The Pianist
Among the criticisms leveled at The Pianist is the suggestion that it is just another piece of cynical manipulation of viewers' emotions. Nothing could be further from the truth. The film doesn't adhere to Oscar-fodder blueprints. Quite the contrary, it deserved its acclaim: it is a personal and honest story without trace of attention-seeking controversy or contrived dramatic embellishments. This is not Schindler's List. It leaves your heartstrings and the concentration camps alone and lets you sit in on the experience of a single quietly contemplative individual, the ivory-tickling Jewish Pole Wladyslaw Szpilman (Adrien Brody).
As the Nazis roll into town, Szpilman's comfortable family unit loses all the human perks it took for granted, a series of transitions that in practice seem incremental but in their impact take you by surprise. This is a bigger and more complex role to those to which Brody was previously accustomed, but Roman Polanski should be congratulated for sparing us any misplaced rhetoric or majestic monologues. The emphasis is firmly on the more subtle elements of the script: Brody's eyes tell us more about his suffering than anything he says. The effect is emoting, inevitably, but not exaggerated by anyone's standards, and certainly not overblown. One imagines that Polanski's confidence in the material encouraged him to let the tragedy speak for itself without erecting any neon signs.
The story isn't mind-blowing at this stage in history. We all know what happened, and most of us have come to terms with it, but that doesn't make the events any less fascinating as they unravel on an intimate level. Great efforts are made to limit the action to one town, a sufficient and economical playing field for the proceedings that lends the film a tight and tense urgency. The fact that the protagonist is a talented musician is not overplayed, and although it isn't vital to our acceptance of Szpilman as our hero, it adds an intriguing dimension to the tale and some beautiful music to the soundtrack. Besides, it's a true story.

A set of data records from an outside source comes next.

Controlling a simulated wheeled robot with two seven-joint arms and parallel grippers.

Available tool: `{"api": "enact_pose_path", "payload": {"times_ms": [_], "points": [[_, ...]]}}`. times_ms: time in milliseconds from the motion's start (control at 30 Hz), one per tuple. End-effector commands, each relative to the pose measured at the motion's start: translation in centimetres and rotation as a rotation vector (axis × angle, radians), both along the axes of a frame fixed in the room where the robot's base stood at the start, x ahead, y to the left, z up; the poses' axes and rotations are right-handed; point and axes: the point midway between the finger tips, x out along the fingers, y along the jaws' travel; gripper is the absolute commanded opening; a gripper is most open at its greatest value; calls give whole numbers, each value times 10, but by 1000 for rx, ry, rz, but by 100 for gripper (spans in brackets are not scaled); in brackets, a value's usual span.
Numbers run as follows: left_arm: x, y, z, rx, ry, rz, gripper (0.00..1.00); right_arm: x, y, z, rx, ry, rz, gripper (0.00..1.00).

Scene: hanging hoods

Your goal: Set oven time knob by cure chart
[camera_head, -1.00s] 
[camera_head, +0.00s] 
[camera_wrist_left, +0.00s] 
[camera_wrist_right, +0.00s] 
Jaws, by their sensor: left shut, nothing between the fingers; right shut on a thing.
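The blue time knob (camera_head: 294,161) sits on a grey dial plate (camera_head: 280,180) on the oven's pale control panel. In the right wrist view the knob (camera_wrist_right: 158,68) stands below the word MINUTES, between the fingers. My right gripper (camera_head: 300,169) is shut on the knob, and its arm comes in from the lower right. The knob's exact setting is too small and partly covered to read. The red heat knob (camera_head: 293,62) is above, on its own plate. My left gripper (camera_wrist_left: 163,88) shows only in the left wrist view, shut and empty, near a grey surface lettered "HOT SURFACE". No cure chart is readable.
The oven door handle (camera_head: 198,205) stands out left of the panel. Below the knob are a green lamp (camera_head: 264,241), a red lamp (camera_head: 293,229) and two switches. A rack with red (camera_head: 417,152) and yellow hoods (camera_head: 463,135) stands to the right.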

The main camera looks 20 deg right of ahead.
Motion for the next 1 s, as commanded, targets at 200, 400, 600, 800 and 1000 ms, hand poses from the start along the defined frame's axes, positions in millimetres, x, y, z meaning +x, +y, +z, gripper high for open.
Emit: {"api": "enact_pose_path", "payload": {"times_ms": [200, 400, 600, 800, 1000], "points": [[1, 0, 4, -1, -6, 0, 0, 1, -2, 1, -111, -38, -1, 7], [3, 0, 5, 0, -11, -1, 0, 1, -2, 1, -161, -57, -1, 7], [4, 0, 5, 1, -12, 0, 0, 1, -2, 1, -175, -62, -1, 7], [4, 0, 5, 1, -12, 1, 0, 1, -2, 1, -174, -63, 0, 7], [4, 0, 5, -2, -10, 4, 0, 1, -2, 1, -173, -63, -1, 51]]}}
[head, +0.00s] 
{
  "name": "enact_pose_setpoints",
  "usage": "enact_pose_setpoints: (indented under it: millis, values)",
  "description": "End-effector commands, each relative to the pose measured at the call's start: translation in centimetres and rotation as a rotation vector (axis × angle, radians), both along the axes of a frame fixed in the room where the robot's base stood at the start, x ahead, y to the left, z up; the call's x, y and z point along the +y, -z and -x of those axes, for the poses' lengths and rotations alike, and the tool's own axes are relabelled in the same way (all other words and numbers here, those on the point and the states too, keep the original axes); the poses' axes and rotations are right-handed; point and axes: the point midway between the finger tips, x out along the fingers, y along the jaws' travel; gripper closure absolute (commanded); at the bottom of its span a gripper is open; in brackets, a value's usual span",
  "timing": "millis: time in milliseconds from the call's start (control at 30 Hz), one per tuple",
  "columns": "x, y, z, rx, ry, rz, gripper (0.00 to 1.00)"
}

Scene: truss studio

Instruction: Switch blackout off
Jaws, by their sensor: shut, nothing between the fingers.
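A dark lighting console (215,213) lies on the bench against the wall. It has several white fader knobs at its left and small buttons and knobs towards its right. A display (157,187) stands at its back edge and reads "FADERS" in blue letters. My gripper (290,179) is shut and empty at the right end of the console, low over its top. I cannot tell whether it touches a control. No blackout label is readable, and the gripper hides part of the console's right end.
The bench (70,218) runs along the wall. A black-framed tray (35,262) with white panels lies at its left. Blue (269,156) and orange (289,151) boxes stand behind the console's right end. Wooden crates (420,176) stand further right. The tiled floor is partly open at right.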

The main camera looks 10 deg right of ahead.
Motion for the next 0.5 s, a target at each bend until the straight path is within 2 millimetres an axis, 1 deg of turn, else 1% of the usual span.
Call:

If anyone finds The Pianist tiresome or derivative, it is the fault of indifference towards the last century's highest profile tragedy, and not the fault of the filmmaker, whose personal WW2 experiences pay off handsomely. Polanski has created a solid and engaging account of something that, besides being relevant to the world we inhabit today, is also timeless in its relevance to the extremities of human endurance.